Although signs of habitation date back some 12,000 years with the rock cave paintings at Bhimbetka near Bhopal, Madhya Pradesh's history can be traced back to the 3rd century BC when the great Buddhist Emperor Ashoka controlled the Mauryan Empire in Malwa. The Mauryans were followed by the Sungas and then the Guptas, before the Huns swept across the State. Around a thousand years ago the Paramaras ruled in southwest Madhya Pradesh. They are chiefly remembered for Raja Bhoj, who gave his name to the city of Bhopal and also ruled over Indore and Mandu. From 950 to 1050 AD the Chandelas constructed the fantastic series of temples at Khajuraho in the north of the State. Between 12th and 16th centuries, the region saw continuing struggles between Hindu and Muslim rulers or invaders. The fortified city of Mandu in the southwest was frequently the scene for these battles, but finally the Mughals overcame Hindu resistance and controlled the region. The Mughals, however, met their fate at the hands of the Marathas, who in turn fell to the British.
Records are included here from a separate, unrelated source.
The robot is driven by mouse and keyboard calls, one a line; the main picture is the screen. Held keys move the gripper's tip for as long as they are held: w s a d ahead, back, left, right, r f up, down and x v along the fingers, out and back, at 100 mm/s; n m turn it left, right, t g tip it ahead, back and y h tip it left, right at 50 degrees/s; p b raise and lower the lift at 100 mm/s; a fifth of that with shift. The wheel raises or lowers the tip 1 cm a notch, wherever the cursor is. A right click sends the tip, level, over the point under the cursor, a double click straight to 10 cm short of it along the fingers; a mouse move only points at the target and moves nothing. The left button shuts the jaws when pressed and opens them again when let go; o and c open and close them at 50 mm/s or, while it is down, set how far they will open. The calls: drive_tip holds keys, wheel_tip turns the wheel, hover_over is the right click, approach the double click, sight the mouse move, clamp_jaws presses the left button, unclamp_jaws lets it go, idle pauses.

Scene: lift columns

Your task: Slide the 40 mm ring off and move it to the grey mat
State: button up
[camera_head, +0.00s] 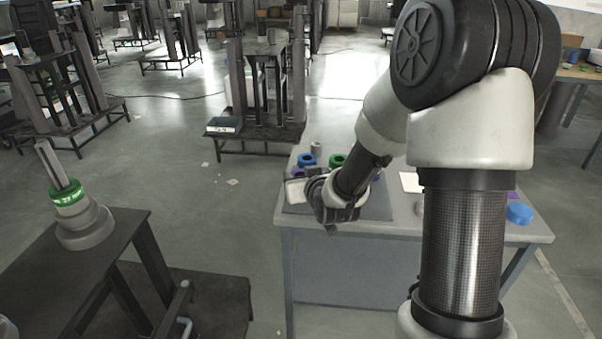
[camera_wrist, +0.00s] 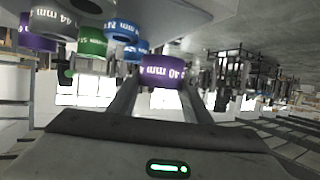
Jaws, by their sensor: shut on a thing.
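In the wrist view, which shows the scene upside down, a purple ring (camera_wrist: 163,71) with white "40 mm" lettering sits between my fingertips. My gripper (camera_wrist: 161,84) is shut on it. The ring looks clear of any post, with open room behind it. In the head view my gripper (camera_head: 332,212) hangs over the front left of the table, and the held ring is hidden by it. The grey mat (camera_head: 378,208) lies on the table under and beside my gripper, partly covered by my arm.
Behind my gripper stand a blue ring (camera_head: 307,160) and a green ring (camera_head: 338,160). A blue ring (camera_head: 519,214) sits at the table's right end. A white card (camera_head: 411,183) lies mid-table.

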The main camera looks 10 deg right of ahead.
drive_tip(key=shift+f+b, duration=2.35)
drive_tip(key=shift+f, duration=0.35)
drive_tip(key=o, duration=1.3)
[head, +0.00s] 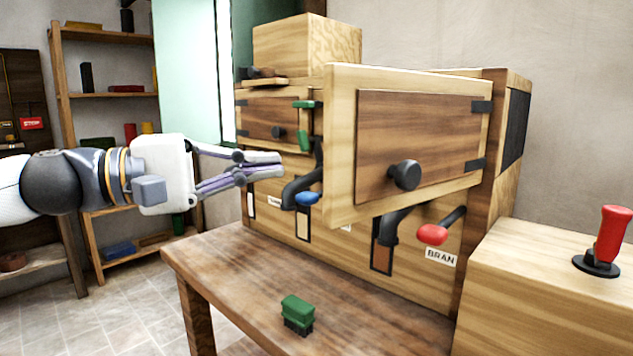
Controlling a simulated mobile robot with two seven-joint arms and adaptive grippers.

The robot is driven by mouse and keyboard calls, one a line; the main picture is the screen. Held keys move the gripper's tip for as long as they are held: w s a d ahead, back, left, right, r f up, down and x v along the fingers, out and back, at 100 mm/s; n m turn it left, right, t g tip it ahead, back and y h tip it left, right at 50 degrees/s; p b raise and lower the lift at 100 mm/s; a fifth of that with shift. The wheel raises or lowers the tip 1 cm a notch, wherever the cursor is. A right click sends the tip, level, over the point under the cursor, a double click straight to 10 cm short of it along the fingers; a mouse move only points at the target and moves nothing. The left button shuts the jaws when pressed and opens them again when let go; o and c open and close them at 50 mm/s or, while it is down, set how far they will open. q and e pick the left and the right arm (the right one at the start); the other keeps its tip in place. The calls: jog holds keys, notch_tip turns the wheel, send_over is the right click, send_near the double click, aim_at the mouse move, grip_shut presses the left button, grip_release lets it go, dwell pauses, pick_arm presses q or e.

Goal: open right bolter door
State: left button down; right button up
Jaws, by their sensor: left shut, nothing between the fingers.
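The wooden bolter (334,242) stands at the back of the table. Its right door (425,125) is hinged on the right by dark hinges and stands swung out, its left edge nearest me. A round black knob (405,175) sits on its face. The smaller left door (262,118) looks closed, with a dark knob and a green latch (304,140) beside it. My left gripper (281,165) is shut and empty, pointing right, left of the right door's free edge in the picture. I cannot tell whether it touches anything. My right gripper is not in view.
Spouts with a blue handle (308,198) and a red handle (432,235) hang below the doors, above a BRAN label. A green brush (298,312) lies on the table (225,262). A red lever (612,235) stands on a wooden box at right. Shelves stand behind my left arm.

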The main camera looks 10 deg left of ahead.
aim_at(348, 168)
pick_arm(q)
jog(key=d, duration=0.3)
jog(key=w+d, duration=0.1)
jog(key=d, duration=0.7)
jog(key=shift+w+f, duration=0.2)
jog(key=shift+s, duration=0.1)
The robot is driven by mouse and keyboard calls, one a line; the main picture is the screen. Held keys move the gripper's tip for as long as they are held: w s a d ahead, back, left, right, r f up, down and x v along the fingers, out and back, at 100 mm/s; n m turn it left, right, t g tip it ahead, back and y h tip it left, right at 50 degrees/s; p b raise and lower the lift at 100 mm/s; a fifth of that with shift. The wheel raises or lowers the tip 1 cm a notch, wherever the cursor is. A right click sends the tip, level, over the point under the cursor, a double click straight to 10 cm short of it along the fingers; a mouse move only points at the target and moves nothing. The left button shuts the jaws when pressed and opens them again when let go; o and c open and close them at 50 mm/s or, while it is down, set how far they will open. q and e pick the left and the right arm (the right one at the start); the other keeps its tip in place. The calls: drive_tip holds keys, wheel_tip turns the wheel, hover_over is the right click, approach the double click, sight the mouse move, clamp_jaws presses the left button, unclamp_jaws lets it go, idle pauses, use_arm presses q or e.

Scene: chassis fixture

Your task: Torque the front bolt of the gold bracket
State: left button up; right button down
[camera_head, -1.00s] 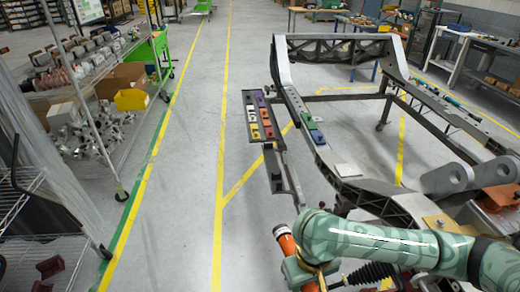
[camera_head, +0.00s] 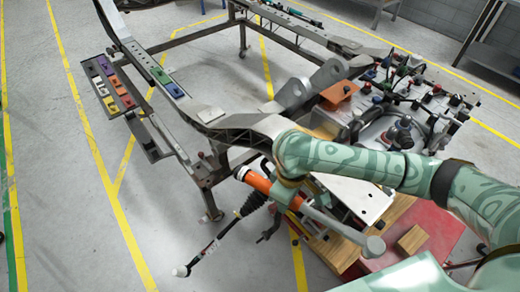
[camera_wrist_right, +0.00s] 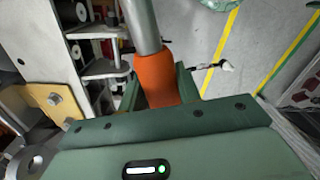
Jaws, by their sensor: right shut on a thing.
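My right gripper (camera_head: 284,188) is shut on the orange handle of a torque wrench (camera_head: 257,181). The wrench's grey shaft runs to the lower right, ending in a round head. In the right wrist view the orange handle (camera_wrist_right: 156,78) sits between the green fingers and the shaft points up, away from the gripper. The gold bracket (camera_wrist_right: 65,112) lies at the left of that view, apart from the wrench, with a silver bolt head on it. In the head view my right arm hides most of the bracket area. I cannot tell which bolt is the front one. My left gripper is not in view.
The chassis frame (camera_head: 212,117) fills the middle, with coloured blocks along its rail. A side tray (camera_head: 102,88) holds more blocks. A red-topped cart (camera_head: 425,243) with wooden blocks stands at lower right. Open floor lies on the left.

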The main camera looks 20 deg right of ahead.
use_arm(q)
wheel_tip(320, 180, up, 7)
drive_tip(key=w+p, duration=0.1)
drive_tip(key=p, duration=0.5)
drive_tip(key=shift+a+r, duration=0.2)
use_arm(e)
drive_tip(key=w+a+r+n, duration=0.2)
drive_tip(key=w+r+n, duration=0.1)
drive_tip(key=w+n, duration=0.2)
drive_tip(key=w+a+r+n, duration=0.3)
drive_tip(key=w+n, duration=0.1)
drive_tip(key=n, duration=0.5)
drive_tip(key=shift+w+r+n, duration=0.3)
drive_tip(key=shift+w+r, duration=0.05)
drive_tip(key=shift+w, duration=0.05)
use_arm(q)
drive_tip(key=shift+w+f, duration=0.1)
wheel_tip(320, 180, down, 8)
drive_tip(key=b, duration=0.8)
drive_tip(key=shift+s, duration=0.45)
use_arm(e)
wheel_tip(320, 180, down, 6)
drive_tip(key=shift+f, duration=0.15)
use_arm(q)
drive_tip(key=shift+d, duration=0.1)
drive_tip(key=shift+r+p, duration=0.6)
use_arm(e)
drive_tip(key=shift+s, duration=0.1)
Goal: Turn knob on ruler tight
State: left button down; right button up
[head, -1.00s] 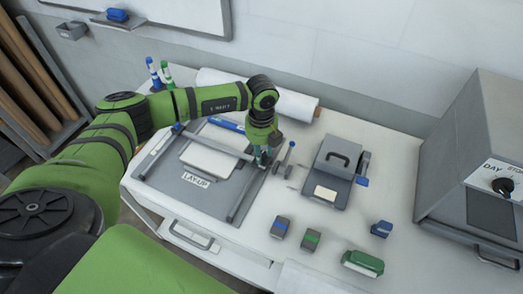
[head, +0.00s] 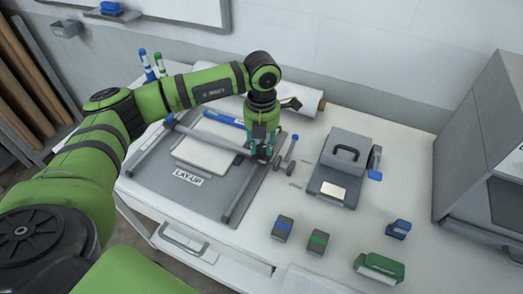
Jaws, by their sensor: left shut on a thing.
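The lay-up board (head: 150,191) lies on the white table at the left, with a grey ruler bar (head: 205,134) across it and side rails (head: 241,198). My left gripper (head: 261,157) points down at the right end of the ruler bar, over the right rail. Its fingers are shut on something small there, which fits the ruler's knob; the fingers hide most of it. A white sheet (head: 203,153) lies on the board under the ruler. My right gripper is not in view.
A small grey press (head: 334,182) with a handle stands right of the board. A blue-tipped lever tool (head: 291,149) stands close right of my left gripper. Blue and green blocks (head: 283,227) sit in front. A white roll (head: 310,101) lies behind. A grey cabinet (head: 470,190) stands at the right.

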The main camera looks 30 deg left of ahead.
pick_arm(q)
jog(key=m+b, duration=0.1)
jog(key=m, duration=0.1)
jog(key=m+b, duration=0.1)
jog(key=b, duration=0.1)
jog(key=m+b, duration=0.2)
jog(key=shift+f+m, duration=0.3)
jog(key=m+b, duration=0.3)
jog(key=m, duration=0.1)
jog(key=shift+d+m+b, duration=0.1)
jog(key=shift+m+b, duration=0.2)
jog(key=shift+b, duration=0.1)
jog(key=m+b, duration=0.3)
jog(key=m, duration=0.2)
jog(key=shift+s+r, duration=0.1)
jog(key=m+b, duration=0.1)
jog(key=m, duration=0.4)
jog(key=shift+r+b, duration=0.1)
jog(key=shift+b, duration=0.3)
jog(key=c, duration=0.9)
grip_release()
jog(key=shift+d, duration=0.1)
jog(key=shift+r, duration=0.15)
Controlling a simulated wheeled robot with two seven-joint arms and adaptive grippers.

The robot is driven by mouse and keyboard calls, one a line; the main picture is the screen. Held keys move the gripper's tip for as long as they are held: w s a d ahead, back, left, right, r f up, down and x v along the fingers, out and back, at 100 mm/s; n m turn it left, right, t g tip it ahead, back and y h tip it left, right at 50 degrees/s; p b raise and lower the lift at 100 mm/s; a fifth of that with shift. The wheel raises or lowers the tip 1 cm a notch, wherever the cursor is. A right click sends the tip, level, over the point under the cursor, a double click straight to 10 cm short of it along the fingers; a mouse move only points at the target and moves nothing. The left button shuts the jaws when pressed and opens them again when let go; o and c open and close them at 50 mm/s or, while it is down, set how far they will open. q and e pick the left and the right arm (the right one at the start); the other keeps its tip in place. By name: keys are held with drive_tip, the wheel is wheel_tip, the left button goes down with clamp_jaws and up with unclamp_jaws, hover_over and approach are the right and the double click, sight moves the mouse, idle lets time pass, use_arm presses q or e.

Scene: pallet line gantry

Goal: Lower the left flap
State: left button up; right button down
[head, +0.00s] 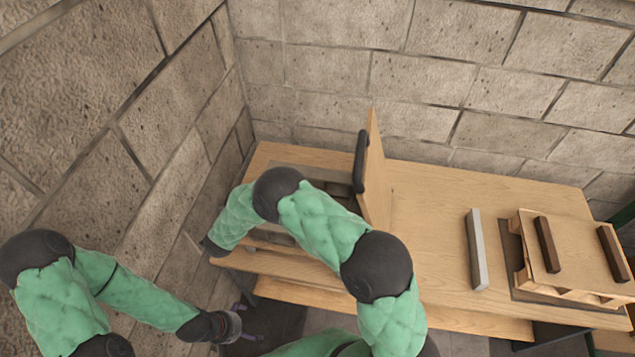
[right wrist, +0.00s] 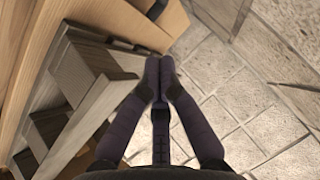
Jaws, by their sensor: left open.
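The left flap (head: 377,180) is a wooden panel standing upright on the table, with a black handle (head: 361,160) on its left face. Left of it is an opening with a grey interior (head: 335,187), partly hidden by my right arm. My left gripper (head: 256,337) is low at the bottom left, open and empty, well apart from the flap. My right arm crosses in front of the opening, and its hand is hidden at the table's left end. In the right wrist view my right gripper (right wrist: 160,68) has its fingertips together with nothing visible between them, beside grey slatted parts.
The wooden table (head: 435,200) is clear right of the flap. Farther right lie a grey bar (head: 476,250) and a small pallet (head: 575,235) with two dark bars on a dark mat (head: 513,262). Stone walls (head: 330,70) close off the back and left.

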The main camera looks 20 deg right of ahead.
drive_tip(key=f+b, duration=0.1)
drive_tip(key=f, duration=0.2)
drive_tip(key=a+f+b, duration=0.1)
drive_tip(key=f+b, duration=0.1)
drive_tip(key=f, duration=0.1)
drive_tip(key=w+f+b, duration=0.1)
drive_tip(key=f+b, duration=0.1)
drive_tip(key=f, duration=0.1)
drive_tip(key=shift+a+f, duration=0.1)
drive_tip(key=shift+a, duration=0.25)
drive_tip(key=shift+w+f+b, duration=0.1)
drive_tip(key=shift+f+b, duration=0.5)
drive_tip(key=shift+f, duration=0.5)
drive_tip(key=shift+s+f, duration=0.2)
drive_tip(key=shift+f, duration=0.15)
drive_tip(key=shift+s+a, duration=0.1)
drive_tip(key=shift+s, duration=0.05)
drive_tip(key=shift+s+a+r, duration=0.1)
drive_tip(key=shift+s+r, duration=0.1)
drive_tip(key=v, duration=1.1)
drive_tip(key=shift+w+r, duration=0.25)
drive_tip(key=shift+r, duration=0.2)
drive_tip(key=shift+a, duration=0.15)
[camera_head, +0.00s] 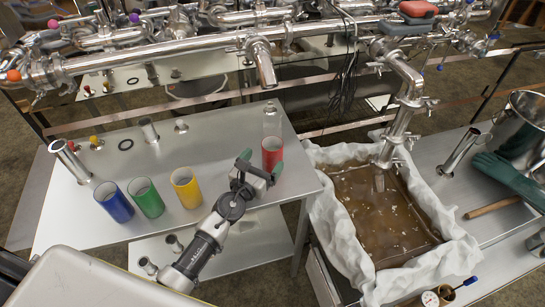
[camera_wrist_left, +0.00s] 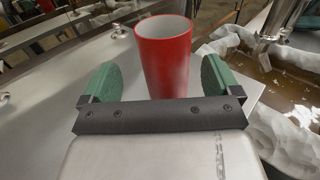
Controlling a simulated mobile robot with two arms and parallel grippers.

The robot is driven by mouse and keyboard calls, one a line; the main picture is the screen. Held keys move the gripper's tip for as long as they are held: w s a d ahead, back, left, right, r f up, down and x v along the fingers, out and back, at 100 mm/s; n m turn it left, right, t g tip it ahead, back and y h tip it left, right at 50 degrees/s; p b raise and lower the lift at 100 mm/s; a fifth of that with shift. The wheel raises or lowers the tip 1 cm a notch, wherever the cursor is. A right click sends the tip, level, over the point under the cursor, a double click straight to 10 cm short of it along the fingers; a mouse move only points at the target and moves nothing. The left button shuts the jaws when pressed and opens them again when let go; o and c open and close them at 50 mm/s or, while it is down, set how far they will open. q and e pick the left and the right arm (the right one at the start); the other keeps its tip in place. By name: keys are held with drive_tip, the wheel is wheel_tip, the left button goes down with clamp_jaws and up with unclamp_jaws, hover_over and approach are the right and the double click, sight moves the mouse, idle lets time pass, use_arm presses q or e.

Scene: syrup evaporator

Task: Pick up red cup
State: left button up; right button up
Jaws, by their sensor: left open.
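The red cup (camera_head: 272,154) stands upright near the right edge of the metal table (camera_head: 215,150). In the left wrist view the red cup (camera_wrist_left: 165,57) stands just ahead, with its lower part between or just beyond the green fingers. My left gripper (camera_head: 261,162) is open, its two green fingertips pointing toward the cup. In the left wrist view my left gripper (camera_wrist_left: 160,80) has one finger on each side of the cup, with gaps on both sides. The cup's base is hidden behind the gripper's dark bar. My right gripper is not in view.
Blue (camera_head: 116,202), green (camera_head: 146,197) and yellow (camera_head: 186,188) cups stand in a row on the table's left. A clear glass bottle (camera_head: 271,120) stands behind the red cup. A cloth-lined pan (camera_head: 440,258) of brown liquid lies to the right. Steel pipes (camera_head: 170,57) run across the back.

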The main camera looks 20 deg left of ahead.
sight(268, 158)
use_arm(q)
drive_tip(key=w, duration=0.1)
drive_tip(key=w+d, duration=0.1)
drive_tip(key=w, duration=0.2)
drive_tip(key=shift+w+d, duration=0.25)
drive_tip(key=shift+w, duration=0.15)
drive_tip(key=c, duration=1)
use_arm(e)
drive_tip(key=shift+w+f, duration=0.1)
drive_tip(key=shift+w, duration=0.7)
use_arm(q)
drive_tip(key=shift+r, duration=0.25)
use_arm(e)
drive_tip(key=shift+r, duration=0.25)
Madhya Pradesh is called the "Heart of India" not only because of its location in the centre of the country. It has been home to the cultural heritage of Hinduism, Buddhism, Jainism and Islam. Innumerable monuments, exquisitely carved temples, stupas, forts and palaces dot the State. Its natural beauty is equally varied, spectacular mountain ranges, meandering rivers and miles and miles of dense forests.
One of the best parts about Madhya Pradesh is its accessibility. Bordered by seven states, it is equally close to major tourist destinations in the north, south, east and west. Whether you are in Delhi, Mumbai Chennai or Kolkata, you're never very far from Madhya Pradesh.